§ **EXERCISE TASK**
Say how many lines in the data below contain the word "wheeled", and give no other text.
begin GIVEN DATA
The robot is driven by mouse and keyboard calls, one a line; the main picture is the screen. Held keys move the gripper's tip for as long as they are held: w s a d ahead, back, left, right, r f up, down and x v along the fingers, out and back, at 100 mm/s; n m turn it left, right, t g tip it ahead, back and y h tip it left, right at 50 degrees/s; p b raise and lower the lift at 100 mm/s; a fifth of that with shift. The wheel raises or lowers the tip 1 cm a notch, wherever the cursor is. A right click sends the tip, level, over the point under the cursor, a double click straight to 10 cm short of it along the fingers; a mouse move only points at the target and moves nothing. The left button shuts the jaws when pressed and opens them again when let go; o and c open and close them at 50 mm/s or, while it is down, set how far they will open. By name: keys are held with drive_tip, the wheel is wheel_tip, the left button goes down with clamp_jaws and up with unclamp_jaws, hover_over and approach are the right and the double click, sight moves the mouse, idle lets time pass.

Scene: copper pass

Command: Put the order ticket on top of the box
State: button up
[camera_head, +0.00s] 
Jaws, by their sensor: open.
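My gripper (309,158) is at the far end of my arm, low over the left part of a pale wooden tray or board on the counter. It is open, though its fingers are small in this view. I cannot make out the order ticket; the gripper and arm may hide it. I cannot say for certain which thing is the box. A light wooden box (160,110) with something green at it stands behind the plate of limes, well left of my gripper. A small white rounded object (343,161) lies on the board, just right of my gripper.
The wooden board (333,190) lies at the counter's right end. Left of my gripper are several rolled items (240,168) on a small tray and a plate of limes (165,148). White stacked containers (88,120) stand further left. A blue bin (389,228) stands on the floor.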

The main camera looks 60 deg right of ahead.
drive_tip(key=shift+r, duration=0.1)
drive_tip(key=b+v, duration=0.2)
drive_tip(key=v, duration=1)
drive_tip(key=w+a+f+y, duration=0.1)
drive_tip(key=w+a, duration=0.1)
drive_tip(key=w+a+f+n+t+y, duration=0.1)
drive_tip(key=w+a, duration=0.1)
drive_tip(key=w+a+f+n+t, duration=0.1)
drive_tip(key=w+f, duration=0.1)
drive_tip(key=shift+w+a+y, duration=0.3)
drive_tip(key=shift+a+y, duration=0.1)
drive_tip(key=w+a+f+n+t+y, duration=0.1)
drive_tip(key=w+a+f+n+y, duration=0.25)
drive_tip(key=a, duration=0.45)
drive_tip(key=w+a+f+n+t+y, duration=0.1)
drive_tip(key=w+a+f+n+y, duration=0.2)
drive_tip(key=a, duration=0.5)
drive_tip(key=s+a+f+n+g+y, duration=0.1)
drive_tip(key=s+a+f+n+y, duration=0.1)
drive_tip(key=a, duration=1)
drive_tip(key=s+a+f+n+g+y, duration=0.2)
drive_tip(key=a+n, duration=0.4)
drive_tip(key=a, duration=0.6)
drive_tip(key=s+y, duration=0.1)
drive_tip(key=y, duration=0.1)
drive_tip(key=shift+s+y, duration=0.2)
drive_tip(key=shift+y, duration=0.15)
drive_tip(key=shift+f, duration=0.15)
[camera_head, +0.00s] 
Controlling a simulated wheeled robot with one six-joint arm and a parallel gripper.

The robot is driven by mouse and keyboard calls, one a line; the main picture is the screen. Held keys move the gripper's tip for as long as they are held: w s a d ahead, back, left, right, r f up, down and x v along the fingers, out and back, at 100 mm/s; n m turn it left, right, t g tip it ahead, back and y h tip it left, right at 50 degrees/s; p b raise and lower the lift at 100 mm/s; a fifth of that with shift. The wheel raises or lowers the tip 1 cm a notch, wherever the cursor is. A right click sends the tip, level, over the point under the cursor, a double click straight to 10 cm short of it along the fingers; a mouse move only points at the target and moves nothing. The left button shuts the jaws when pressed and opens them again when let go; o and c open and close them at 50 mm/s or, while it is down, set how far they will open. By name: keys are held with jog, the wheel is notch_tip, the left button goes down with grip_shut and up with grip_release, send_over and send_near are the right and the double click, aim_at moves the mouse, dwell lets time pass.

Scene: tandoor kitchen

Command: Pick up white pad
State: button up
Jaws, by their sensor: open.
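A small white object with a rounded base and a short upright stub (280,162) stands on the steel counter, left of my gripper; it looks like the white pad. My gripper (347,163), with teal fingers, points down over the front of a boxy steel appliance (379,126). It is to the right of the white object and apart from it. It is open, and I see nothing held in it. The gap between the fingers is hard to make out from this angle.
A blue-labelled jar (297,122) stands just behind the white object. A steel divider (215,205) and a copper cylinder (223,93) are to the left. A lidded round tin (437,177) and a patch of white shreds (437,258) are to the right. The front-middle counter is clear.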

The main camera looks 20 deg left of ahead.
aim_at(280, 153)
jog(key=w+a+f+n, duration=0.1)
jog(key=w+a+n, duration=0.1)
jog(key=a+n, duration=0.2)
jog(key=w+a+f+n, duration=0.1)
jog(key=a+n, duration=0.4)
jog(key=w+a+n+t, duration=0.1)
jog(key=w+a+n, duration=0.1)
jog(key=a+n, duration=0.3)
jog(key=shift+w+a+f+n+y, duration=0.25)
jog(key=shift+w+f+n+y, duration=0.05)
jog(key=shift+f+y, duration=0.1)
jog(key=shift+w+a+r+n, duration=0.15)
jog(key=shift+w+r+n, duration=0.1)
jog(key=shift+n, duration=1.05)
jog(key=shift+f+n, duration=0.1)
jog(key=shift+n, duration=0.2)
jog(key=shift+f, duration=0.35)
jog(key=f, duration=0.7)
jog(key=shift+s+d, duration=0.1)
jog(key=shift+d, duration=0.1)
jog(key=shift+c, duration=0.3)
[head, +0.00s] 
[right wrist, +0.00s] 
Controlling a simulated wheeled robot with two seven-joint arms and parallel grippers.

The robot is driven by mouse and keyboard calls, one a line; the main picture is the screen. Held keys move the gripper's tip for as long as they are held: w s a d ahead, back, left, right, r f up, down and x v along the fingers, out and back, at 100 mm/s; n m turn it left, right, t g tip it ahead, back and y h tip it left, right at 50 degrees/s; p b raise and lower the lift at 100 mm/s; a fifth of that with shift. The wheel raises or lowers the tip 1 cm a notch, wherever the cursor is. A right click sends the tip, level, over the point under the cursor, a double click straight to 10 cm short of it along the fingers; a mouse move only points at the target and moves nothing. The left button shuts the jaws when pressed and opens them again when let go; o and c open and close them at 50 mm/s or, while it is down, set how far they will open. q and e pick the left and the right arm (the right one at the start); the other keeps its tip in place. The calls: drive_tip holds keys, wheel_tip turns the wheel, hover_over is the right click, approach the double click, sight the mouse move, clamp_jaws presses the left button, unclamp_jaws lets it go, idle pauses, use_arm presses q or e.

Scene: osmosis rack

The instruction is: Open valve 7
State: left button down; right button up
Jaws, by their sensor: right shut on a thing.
end GIVEN DATA
§ **EXERCISE RESPONSE**
2